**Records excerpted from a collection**

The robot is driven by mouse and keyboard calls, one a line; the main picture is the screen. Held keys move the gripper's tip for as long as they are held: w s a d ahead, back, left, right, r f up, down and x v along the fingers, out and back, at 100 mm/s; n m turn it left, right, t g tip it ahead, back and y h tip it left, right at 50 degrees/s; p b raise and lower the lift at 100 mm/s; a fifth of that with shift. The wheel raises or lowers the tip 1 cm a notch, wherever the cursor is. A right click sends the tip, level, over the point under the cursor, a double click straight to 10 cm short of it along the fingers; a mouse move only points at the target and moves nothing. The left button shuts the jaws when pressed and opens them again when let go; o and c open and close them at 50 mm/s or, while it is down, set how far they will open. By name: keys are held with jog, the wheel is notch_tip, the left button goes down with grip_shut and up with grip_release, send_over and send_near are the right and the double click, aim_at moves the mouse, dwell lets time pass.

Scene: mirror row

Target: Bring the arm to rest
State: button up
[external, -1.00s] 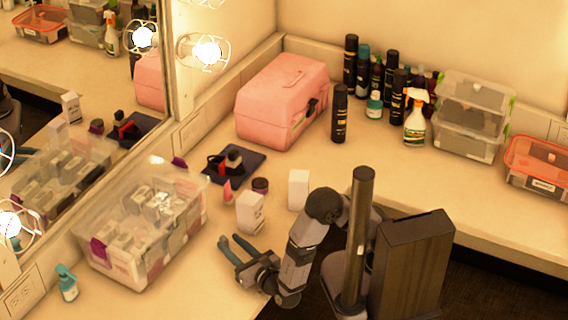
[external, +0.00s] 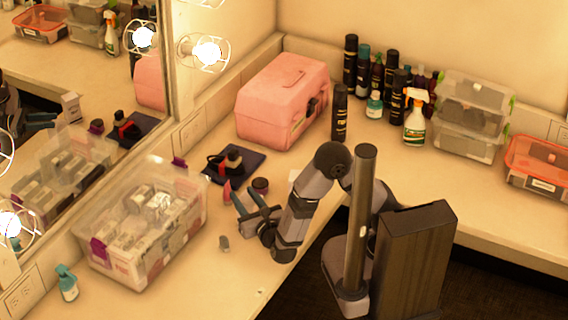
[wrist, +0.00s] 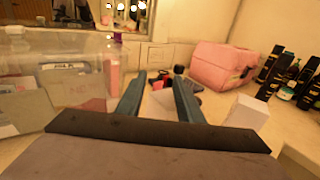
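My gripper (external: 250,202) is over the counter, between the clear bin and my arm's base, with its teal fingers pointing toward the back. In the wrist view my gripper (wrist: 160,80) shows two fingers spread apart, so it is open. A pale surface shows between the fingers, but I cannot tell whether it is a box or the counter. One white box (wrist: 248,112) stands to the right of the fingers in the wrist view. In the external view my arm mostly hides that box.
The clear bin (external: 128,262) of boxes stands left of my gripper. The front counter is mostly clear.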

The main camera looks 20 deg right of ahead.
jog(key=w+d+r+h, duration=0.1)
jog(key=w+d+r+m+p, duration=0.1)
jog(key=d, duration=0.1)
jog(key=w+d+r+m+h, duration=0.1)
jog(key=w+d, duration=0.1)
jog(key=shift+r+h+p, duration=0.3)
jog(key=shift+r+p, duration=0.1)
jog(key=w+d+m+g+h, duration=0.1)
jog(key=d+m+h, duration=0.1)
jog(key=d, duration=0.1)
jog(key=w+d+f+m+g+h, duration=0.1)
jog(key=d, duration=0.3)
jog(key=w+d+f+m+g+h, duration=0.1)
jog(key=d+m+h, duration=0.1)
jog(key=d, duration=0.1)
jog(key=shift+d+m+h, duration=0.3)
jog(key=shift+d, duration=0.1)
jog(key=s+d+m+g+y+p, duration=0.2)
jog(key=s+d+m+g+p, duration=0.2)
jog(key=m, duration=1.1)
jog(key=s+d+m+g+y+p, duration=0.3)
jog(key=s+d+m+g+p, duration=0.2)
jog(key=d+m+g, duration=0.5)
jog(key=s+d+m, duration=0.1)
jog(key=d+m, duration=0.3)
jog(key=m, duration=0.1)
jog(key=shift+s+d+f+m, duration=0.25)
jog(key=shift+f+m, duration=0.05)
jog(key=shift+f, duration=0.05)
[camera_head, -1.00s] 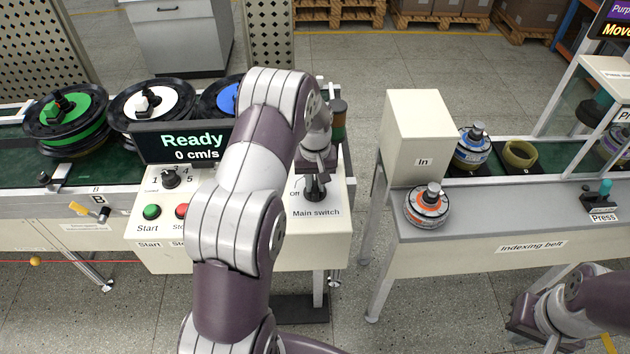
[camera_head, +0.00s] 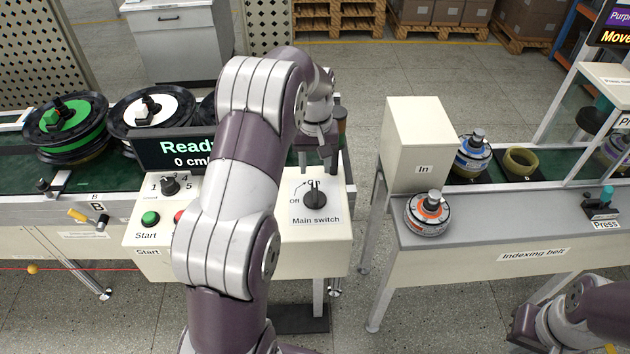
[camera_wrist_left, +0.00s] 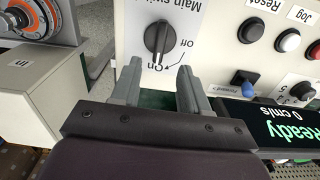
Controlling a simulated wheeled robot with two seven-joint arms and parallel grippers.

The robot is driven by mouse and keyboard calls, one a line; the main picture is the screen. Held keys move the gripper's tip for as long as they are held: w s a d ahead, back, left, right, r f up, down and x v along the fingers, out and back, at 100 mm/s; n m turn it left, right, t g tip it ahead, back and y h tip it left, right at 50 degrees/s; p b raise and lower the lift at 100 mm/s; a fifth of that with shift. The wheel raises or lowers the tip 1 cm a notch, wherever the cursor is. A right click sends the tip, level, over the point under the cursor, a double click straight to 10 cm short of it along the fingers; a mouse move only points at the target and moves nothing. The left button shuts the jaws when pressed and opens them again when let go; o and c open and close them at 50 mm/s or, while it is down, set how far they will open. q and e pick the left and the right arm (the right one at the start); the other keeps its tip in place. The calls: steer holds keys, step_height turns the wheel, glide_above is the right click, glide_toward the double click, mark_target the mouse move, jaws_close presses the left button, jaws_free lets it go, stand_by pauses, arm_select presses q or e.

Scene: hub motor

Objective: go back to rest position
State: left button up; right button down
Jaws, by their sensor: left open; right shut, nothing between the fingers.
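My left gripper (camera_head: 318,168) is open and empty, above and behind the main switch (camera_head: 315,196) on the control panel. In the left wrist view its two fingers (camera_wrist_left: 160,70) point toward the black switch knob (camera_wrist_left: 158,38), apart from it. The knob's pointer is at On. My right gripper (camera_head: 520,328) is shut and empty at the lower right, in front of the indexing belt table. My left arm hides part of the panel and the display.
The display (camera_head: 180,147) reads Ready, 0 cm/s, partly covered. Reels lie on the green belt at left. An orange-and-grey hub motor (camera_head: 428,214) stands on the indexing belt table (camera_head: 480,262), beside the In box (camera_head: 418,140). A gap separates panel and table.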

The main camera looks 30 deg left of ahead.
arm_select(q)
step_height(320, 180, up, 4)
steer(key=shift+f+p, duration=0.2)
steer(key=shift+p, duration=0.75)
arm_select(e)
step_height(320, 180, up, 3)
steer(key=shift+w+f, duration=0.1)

**What you need to do**
Pictures are excluded; copy every other part of the records exactly.

**Solution to this task**
The robot is driven by mouse and keyboard calls, one a line; the main picture is the screen. Held keys move the gripper's tip for as long as they are held: w s a d ahead, back, left, right, r f up, down and x v along the fingers, out and back, at 100 mm/s; n m turn it left, right, t g tip it ahead, back and y h tip it left, right at 50 degrees/s; p b raise and lower the lift at 100 mm/s; a fifth of that with shift. The wheel raises or lowers the tip 1 cm a notch, wherever the cursor is. A right click sends the tip, level, over the point under the cursor, a double click straight to 10 cm short of it along the fingers; a mouse move only points at the target and moves nothing. The left button shuts the jaws when pressed and opens them again when let go; o and c open and close them at 50 mm/s or, while it is down, set how far they will open. By name: keys are held with jog, the wheel is notch_tip, the left button goes down with grip_shut and up with grip_release, send_over and send_near are the right and the double click, aim_at moves the mouse, dwell lets time pass.

Scene: mirror row

Target: Bring the arm to rest
State: button up
[external, -1.00s] 
[external, +0.00s] 
[wrist, +0.00s] 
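My gripper (external: 250,202) is over the counter, between the clear bin and my arm's base, with its teal fingers pointing toward the back. In the wrist view my gripper (wrist: 160,80) shows two fingers spread apart, so it is open. A pale surface shows between the fingers, but I cannot tell whether it is a box or the counter. One white box (wrist: 248,112) stands to the right of the fingers in the wrist view. In the external view my arm mostly hides that box.
The clear bin (external: 128,262) of boxes stands left of my gripper. The front counter is mostly clear.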

The main camera looks 20 deg right of ahead.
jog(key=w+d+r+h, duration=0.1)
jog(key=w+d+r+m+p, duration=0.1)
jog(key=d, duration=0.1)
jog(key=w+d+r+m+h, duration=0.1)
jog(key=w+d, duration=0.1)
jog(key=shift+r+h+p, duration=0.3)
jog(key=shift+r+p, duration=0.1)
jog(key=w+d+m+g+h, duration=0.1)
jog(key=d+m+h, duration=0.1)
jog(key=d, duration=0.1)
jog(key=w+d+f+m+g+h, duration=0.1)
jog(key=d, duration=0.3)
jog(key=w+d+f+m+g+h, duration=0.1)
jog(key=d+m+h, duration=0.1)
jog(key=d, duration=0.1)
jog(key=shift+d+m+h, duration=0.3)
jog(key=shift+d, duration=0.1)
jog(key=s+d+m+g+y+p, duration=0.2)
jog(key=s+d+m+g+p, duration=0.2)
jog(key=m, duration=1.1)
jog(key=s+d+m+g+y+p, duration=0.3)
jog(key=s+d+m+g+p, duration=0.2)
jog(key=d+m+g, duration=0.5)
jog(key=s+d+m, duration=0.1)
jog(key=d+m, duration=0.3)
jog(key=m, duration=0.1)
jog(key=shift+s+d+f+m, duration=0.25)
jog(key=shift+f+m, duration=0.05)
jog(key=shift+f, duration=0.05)
[camera_head, -1.00s] 
[camera_head, +0.00s] 
[camera_wrist_left, +0.00s] 
Controlling a simulated wheeled robot with two seven-joint arms and parallel grippers.

The robot is driven by mouse and keyboard calls, one a line; the main picture is the screen. Held keys move the gripper's tip for as long as they are held: w s a d ahead, back, left, right, r f up, down and x v along the fingers, out and back, at 100 mm/s; n m turn it left, right, t g tip it ahead, back and y h tip it left, right at 50 degrees/s; p b raise and lower the lift at 100 mm/s; a fifth of that with shift. The wheel raises or lowers the tip 1 cm a notch, wherever the cursor is. A right click sends the tip, level, over the point under the cursor, a double click straight to 10 cm short of it along the fingers; a mouse move only points at the target and moves nothing. The left button shuts the jaws when pressed and opens them again when let go; o and c open and close them at 50 mm/s or, while it is down, set how far they will open. q and e pick the left and the right arm (the right one at the start); the other keeps its tip in place. The calls: steer holds keys, step_height turns the wheel, glide_above is the right click, glide_toward the double click, mark_target the mouse move, jaws_close presses the left button, jaws_free lets it go, stand_by pauses, arm_select presses q or e.

Scene: hub motor

Objective: go back to rest position
State: left button up; right button down
Jaws, by their sensor: left open; right shut, nothing between the fingers.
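My left gripper (camera_head: 318,168) is open and empty, above and behind the main switch (camera_head: 315,196) on the control panel. In the left wrist view its two fingers (camera_wrist_left: 160,70) point toward the black switch knob (camera_wrist_left: 158,38), apart from it. The knob's pointer is at On. My right gripper (camera_head: 520,328) is shut and empty at the lower right, in front of the indexing belt table. My left arm hides part of the panel and the display.
The display (camera_head: 180,147) reads Ready, 0 cm/s, partly covered. Reels lie on the green belt at left. An orange-and-grey hub motor (camera_head: 428,214) stands on the indexing belt table (camera_head: 480,262), beside the In box (camera_head: 418,140). A gap separates panel and table.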

The main camera looks 30 deg left of ahead.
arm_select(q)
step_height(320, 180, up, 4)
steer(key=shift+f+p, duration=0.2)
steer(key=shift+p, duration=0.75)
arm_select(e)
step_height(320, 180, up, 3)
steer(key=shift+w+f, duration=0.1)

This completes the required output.